Indicações Eventuais: TRANSITADO EM JULGADO.
Sumário :
I - Perante o decidido pela Relação e face à decisão condenatória proferida pela 1.ª instância, transitada em julgado, que aplicou ao arguido pela prática de crime de descaminho p. e p. no art. 355.º do CP, pena de prisão não superior a 5 anos, não era admissível recurso ordinário para o STJ, visto o disposto no art. 400.º, n.º 1, al. e) e f), do CPP.
II - Para além disso, uma vez que o acórdão da Relação não conhece, a final, do objeto do processo (antes nega provimento ao recurso do arguido do despacho que indeferiu a realização do requerido cúmulo jurídico), também por força do disposto no art. 400.º, n.º 1, al. c), do CPP, não era admissível recurso para o STJ.
III - Por isso, o arguido apenas podia no prazo de 10 dias (e não 30 dias) invocar eventual nulidade, pedir qualquer correção ou interpor recurso para o TC (art. 105.º, n.º 1, do CPP e art. 75.º, n.º 1, da Lei do Tribunal Constitucional), o que não fez.
IV - Assim, para efeitos do trânsito do acórdão, o prazo a ter em atenção era de 10 dias (e não 30 dias), pelo que, mesmo que acrescessem os três dias úteis subsequentes ao termo do prazo, aludido nos artigos 139.º do CPC e 107.º-A do CPP, face ao estabelecido no art. 438.º, n.º 1, do CPP, era manifestamente extemporâneo o recurso extraordinário de fixação de jurisprudência interposto pelo arguido (por ter sido interposto para além do prazo de 30 dias a contar do trânsito em julgado do acórdão proferido em último lugar), falecendo um dos pressupostos formais para a sua admissibilidade, sendo de concluir pela sua rejeição (art. 441.º, n.º 1, 1.ª parte, do CPP).
Decisão Texto Integral:


Proc. n.º 1341/18.6T9PNF-A.P1-A.S1

Rec. para fixação de jurisprudência       

Acordam, em conferência, no Supremo Tribunal de Justiça

I. Relatório

1.1. O arguido AA interpôs recurso extraordinário para fixação de jurisprudência, nos termos dos artigos 437.º, n.º 2 e 438.º do CPP, por haver oposição entre o acórdão do TRP de 19.01.2022 proferido nestes autos n.º 1341/18.6T9PNF-A.P1 e o acórdão do STJ de 27.02.2019, proferido no processo n.º186/05.8TASSB.S1.

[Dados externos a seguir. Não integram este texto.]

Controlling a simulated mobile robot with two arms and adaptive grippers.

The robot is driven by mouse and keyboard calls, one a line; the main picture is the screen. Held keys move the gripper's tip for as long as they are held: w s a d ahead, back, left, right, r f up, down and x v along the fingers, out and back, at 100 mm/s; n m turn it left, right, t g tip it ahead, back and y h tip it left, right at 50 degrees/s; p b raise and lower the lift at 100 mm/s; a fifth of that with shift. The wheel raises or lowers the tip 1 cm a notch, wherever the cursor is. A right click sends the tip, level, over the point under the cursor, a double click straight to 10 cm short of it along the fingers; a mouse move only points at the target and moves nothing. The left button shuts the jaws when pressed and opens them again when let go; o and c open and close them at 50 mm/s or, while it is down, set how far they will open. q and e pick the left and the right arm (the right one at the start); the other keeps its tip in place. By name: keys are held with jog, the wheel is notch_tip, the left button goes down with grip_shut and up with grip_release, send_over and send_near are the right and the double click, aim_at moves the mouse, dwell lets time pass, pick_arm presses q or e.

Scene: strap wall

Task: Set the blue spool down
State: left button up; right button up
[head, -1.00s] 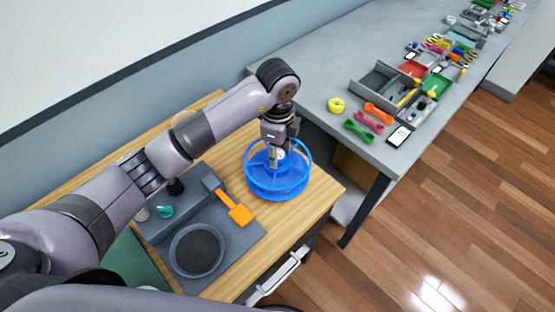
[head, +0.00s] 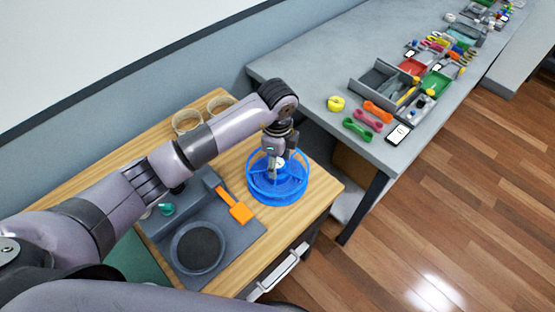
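The blue spool (head: 292,194) is upright at the right part of the wooden worktop, with open spokes on top. My left gripper (head: 279,167) points down into the spool's middle from above, its fingers at the pale hub. It appears shut on the spool there, though the fingertips are partly hidden by the spool's spokes. The spool's underside is at or very near the wood; I cannot tell whether a small gap is left. My right gripper is not in view.
Two pale rings (head: 187,121) sit at the back. A grey bench (head: 318,72) with tools stands beyond. Bare wood (head: 322,187) shows right of the spool.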

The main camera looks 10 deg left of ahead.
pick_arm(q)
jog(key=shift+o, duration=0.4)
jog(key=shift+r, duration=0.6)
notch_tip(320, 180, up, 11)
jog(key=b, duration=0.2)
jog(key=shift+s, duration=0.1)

1.2. Para o efeito, invocando que o recurso é tempestivo por o acórdão recorrido ter transitado em julgado em 24.02.2022, ser admissível considerando que ambas as decisões (acórdão fundamento e acórdão recorrido) já transitaram em julgado, não admitindo recurso ordinário e os acórdãos em confronto terem sido proferidos no âmbito da mesma legislação, apresenta os seguintes fundamentos (transcrição):

I.  OS ACÓRDÃOS EM CONFRONTO

1.1 O ACÓRDÃO RECORRIDO

No acórdão recorrido, proferido pela 1.ª Secção Penal do Tribunal da Relação do Porto, no âmbito do Proc. n.º 1341/18.6T9PNF-A.P1, diz-se que:

“A única «questão recorrida» é saber da (im)possibilidade substantiva da determinação - ou não de «uma única pena» - que pode ser «pena compósita» também dita «pena mista» enquanto a «pena única» não como a locução inculca tratar-se apenas de «uma pena» - mediante realização - ou não - de «cúmulo jurídico» - que não «acumulação material» - por ocorrência de «concurso de crimes» - o que logo aparta a «sucessão de crimes» como sucede no caso de «reincidência» - com correlativo «concurso de penas» - com cabimento no caso de terem a «mesma natureza» - entre uma «pena principal de prisão» e uma «pena de prisão subsidiária» que ainda não tenha sido ou tenha sido - como sucede no caso do Condenado Recorrente - declarada exequível por «não pagamento» sendo que o «pagamento pecuniário» - qual «modo normal de pagamento» - pode ser «voluntário imediato» ou «voluntário diferido» - como o «pagamento em prestações» - ou «voluntário em espécie» no caso de «prestação de trabalho» tout court - que não «prestação de trabalho a favor da comunidade» - ou «pagamento coercivo» - em «Execução por Multa».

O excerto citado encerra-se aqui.